Your task is to output the listing word for word, with pictures excluded.

• **Data for processing**
>>

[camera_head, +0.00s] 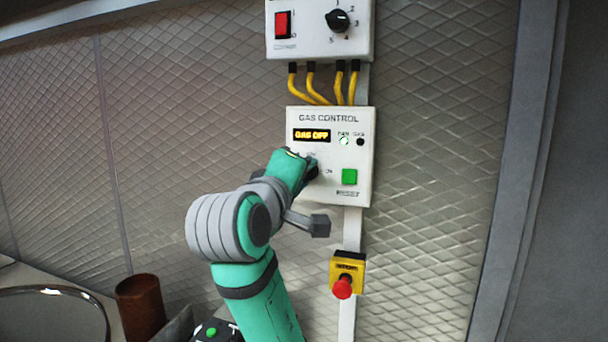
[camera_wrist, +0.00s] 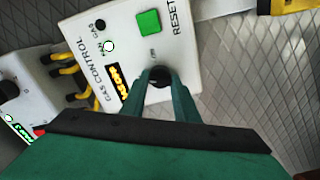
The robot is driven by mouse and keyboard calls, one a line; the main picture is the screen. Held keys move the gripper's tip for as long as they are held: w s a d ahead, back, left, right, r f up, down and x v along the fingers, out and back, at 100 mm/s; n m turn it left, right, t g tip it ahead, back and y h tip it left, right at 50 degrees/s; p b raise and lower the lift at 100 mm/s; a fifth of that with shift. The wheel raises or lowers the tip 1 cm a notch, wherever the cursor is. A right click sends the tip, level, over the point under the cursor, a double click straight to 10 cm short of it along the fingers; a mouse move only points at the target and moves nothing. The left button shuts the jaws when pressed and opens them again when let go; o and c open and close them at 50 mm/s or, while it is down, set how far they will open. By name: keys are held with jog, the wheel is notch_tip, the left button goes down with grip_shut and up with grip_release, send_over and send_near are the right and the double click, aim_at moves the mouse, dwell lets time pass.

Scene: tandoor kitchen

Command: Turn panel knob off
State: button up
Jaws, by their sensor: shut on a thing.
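The white gas control panel (camera_head: 363,185) is fixed to the wall, and its yellow display (camera_head: 311,135) reads "GAS OFF". It also shows in the wrist view (camera_wrist: 189,50). The dark panel knob (camera_wrist: 159,74) sits between the two green fingers of my gripper (camera_wrist: 160,82) in the wrist view, and the gripper is shut on it. In the head view my gripper (camera_head: 309,168) is at the lower left of the panel and hides most of the knob. The exact angle of the knob cannot be told.
The panel has a green reset button (camera_head: 349,176). A yellow box with a red emergency button (camera_head: 342,288) hangs below. Above, yellow cables (camera_head: 340,86) lead to another panel (camera_head: 318,44) with a red switch and black dial. A brown cylinder (camera_head: 141,308) stands lower left.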

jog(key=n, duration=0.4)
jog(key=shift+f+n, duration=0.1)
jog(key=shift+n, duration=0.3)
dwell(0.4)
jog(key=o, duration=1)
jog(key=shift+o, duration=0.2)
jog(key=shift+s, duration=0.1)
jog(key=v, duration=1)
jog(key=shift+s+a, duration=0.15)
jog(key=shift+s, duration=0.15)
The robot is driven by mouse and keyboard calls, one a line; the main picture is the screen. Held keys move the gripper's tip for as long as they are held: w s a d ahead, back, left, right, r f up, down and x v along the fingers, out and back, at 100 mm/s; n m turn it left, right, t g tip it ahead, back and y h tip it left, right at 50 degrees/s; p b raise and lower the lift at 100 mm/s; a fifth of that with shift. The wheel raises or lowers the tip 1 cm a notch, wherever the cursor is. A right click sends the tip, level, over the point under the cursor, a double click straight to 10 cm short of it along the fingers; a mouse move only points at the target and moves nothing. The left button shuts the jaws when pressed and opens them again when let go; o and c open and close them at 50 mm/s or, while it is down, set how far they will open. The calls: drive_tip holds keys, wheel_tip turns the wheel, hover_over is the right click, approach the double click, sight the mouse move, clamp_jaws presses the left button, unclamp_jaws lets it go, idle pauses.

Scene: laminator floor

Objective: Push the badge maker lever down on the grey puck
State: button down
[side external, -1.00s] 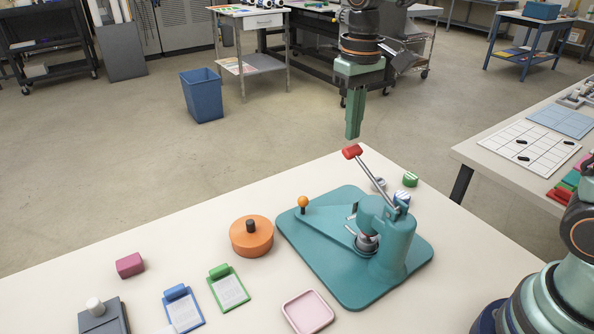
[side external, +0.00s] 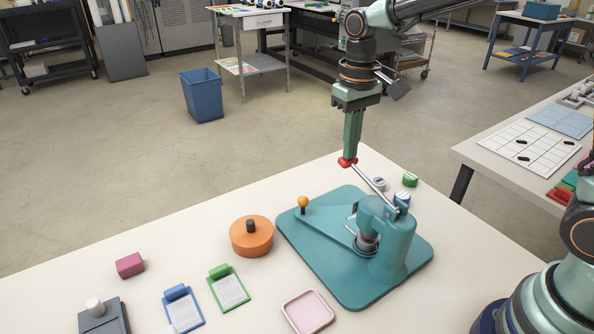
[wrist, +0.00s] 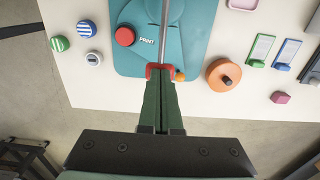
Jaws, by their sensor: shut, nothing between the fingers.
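The teal badge maker (side external: 338,273) stands on the white table. Its steel lever (side external: 371,181) slants up from the press head to a red handle (side external: 347,162). My gripper (side external: 350,157) is shut and empty, pointing down with its fingertips at the red handle, seemingly touching it from above. In the wrist view the gripper (wrist: 162,128) covers part of the red handle (wrist: 160,67). The grey puck (side external: 367,242) sits under the press head and is partly hidden by it.
An orange round box (side external: 251,238) with a dark knob stands left of the base. An orange ball knob (side external: 303,202) stands on the base's left corner. Small striped badges (side external: 402,198) lie behind the press. Clipboards (side external: 229,288) and a pink tray (side external: 308,312) lie in front.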

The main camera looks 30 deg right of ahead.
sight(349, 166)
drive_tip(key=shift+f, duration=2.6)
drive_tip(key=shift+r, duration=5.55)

<<

• **The response**
[camera_head, +0.00s] 
[camera_wrist, +0.00s] 
The robot is driven by mouse and keyboard calls, one a line; the main picture is the screen. Held keys move the gripper's tip for as long as they are held: w s a d ahead, back, left, right, r f up, down and x v along the fingers, out and back, at 100 mm/s; n m turn it left, right, t g tip it ahead, back and y h tip it left, right at 50 degrees/s; p b raise and lower the lift at 100 mm/s; a fifth of that with shift. The wheel raises or lowers the tip 1 cm a notch, wherever the cursor is. A right click sends the tip, level, over the point under the cursor, a double click straight to 10 cm short of it along the fingers; a mouse move only points at the target and moves nothing. The left button shuts the jaws when pressed and opens them again when let go; o and c open and close them at 50 mm/s or, while it is down, set how far they will open. By name: keys are held with jog, the wheel is notch_tip, the left button goes down with grip_shut and up with grip_release, send_over and send_near are the right and the double click, aim_at moves the mouse, dwell lets time pass.

Scene: tandoor kitchen

Command: Turn panel knob off
State: button up
Jaws, by their sensor: shut on a thing.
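The white gas control panel (camera_head: 363,185) is fixed to the wall, and its yellow display (camera_head: 311,135) reads "GAS OFF". It also shows in the wrist view (camera_wrist: 189,50). The dark panel knob (camera_wrist: 159,74) sits between the two green fingers of my gripper (camera_wrist: 160,82) in the wrist view, and the gripper is shut on it. In the head view my gripper (camera_head: 309,168) is at the lower left of the panel and hides most of the knob. The exact angle of the knob cannot be told.
The panel has a green reset button (camera_head: 349,176). A yellow box with a red emergency button (camera_head: 342,288) hangs below. Above, yellow cables (camera_head: 340,86) lead to another panel (camera_head: 318,44) with a red switch and black dial. A brown cylinder (camera_head: 141,308) stands lower left.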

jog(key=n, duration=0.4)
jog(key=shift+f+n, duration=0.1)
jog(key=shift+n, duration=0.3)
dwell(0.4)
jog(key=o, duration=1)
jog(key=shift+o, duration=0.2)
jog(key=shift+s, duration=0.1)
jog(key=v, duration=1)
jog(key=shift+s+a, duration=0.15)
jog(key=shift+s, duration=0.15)
The robot is driven by mouse and keyboard calls, one a line; the main picture is the screen. Held keys move the gripper's tip for as long as they are held: w s a d ahead, back, left, right, r f up, down and x v along the fingers, out and back, at 100 mm/s; n m turn it left, right, t g tip it ahead, back and y h tip it left, right at 50 degrees/s; p b raise and lower the lift at 100 mm/s; a fifth of that with shift. The wheel raises or lowers the tip 1 cm a notch, wherever the cursor is. A right click sends the tip, level, over the point under the cursor, a double click straight to 10 cm short of it along the fingers; a mouse move only points at the target and moves nothing. The left button shuts the jaws when pressed and opens them again when let go; o and c open and close them at 50 mm/s or, while it is down, set how far they will open. The calls: drive_tip holds keys, wheel_tip turns the wheel, hover_over is the right click, approach the double click, sight the mouse move, clamp_jaws presses the left button, unclamp_jaws lets it go, idle pauses.

Scene: laminator floor

Objective: Push the badge maker lever down on the grey puck
State: button down
[side external, -1.00s] 
[side external, +0.00s] 
[wrist, +0.00s] 
Jaws, by their sensor: shut, nothing between the fingers.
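The teal badge maker (side external: 338,273) stands on the white table. Its steel lever (side external: 371,181) slants up from the press head to a red handle (side external: 347,162). My gripper (side external: 350,157) is shut and empty, pointing down with its fingertips at the red handle, seemingly touching it from above. In the wrist view the gripper (wrist: 162,128) covers part of the red handle (wrist: 160,67). The grey puck (side external: 367,242) sits under the press head and is partly hidden by it.
An orange round box (side external: 251,238) with a dark knob stands left of the base. An orange ball knob (side external: 303,202) stands on the base's left corner. Small striped badges (side external: 402,198) lie behind the press. Clipboards (side external: 229,288) and a pink tray (side external: 308,312) lie in front.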

The main camera looks 30 deg right of ahead.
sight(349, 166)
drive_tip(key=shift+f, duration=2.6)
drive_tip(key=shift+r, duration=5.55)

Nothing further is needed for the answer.